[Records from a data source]
┌────────

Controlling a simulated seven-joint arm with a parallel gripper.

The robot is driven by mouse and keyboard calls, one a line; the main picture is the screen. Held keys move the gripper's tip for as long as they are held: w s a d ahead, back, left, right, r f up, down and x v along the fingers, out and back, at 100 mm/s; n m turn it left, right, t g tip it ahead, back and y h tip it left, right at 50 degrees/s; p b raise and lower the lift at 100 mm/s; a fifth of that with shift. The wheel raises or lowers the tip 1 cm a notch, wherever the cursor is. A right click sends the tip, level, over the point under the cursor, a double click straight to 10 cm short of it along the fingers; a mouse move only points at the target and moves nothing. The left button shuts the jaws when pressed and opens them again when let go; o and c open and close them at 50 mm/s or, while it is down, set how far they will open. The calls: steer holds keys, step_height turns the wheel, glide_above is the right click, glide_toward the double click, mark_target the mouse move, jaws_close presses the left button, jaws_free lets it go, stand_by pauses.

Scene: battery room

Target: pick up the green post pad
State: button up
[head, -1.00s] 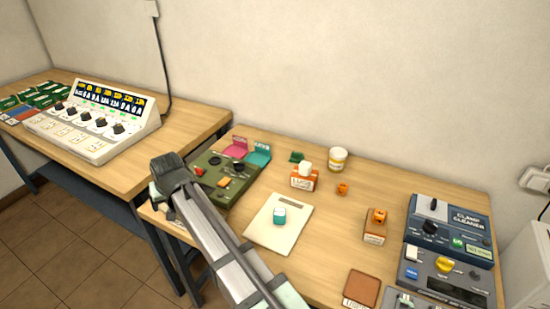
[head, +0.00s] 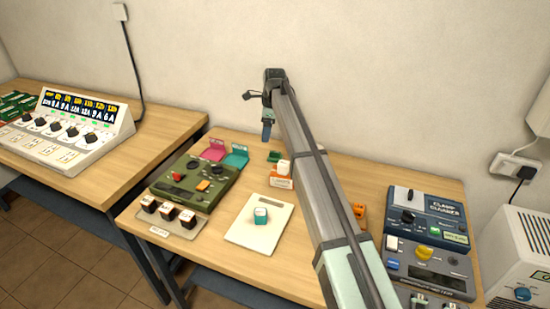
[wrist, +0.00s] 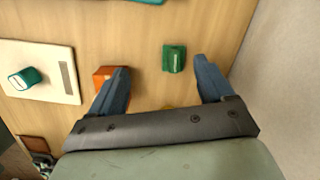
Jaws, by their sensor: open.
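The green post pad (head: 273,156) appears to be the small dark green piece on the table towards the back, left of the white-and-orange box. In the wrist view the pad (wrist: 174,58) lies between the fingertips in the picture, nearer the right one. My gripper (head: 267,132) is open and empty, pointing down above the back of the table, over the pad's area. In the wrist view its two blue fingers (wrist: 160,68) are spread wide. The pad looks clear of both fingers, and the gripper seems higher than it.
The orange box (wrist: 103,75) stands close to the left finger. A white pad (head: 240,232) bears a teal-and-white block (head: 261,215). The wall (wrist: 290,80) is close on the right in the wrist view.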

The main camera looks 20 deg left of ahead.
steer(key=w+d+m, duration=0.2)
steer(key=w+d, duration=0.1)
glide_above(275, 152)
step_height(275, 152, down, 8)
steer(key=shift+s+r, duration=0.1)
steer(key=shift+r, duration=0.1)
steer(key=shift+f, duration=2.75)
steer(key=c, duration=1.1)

└────────
┌────────

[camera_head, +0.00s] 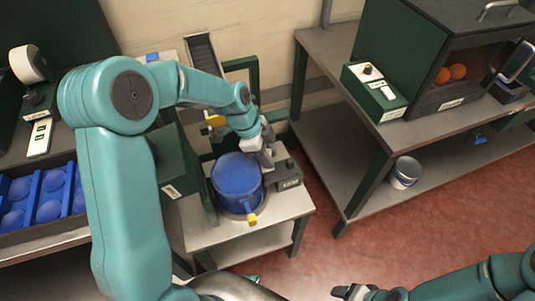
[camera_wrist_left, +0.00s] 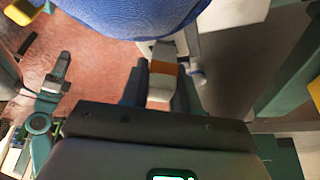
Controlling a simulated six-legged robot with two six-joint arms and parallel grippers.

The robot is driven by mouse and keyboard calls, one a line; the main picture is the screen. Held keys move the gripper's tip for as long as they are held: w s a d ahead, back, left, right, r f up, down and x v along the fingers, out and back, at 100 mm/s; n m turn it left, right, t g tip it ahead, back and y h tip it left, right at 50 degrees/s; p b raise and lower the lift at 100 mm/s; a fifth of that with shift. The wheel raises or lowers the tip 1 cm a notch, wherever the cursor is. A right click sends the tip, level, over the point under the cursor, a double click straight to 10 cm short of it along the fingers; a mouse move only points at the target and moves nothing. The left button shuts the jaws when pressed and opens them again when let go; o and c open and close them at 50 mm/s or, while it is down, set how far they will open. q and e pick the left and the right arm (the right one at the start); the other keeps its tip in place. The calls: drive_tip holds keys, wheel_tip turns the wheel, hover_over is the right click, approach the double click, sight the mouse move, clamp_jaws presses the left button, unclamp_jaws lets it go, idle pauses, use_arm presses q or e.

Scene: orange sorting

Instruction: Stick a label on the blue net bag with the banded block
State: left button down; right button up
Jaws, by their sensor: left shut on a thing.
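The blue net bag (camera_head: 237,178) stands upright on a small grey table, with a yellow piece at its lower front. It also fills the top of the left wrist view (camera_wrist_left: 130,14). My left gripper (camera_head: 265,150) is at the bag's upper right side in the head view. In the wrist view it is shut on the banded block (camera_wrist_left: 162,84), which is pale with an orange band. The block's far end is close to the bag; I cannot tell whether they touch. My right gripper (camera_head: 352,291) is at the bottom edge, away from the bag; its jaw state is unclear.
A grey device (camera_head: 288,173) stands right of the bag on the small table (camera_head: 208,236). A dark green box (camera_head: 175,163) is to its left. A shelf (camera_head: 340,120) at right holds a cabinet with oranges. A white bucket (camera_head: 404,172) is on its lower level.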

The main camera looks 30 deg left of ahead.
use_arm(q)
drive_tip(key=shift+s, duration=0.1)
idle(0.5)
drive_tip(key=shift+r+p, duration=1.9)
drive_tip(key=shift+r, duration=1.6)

└────────
┌────────

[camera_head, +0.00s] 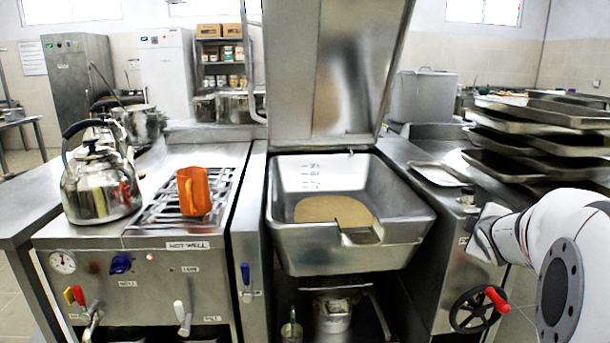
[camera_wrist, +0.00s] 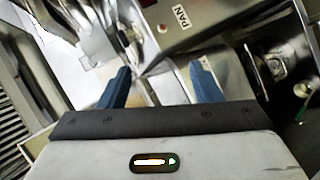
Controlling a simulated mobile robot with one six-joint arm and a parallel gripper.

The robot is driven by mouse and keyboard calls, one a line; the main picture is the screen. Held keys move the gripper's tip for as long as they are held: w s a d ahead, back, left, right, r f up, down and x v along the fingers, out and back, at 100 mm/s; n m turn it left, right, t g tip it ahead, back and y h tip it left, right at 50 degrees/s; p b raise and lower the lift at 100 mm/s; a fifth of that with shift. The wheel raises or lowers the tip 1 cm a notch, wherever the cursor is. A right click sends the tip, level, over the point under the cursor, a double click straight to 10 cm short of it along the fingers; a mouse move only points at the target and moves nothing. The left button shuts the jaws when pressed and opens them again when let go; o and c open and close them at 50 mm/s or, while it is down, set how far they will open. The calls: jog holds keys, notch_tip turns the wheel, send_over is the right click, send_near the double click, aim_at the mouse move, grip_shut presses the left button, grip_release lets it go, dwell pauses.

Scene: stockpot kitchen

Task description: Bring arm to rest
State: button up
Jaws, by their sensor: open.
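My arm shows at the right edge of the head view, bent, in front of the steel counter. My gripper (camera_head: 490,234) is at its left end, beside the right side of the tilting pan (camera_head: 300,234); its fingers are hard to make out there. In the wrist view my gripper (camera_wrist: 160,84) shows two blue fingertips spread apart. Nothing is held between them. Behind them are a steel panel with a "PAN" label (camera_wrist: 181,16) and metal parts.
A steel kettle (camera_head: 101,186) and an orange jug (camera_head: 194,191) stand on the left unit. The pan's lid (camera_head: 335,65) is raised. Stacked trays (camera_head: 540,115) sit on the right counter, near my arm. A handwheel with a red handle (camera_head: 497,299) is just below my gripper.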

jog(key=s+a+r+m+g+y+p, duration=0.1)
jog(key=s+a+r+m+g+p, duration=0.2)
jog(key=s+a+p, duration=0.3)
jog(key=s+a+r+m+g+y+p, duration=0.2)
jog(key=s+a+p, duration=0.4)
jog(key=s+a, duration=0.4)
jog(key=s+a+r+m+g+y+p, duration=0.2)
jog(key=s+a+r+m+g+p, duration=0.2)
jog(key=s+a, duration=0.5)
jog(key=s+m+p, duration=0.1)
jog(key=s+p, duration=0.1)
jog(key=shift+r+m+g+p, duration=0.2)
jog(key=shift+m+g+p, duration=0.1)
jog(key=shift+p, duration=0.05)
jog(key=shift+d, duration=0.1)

└────────

**TASK:** State the number of lines in this listing that contain the string "parallel", and add nothing else.

**SOLUTION:** 3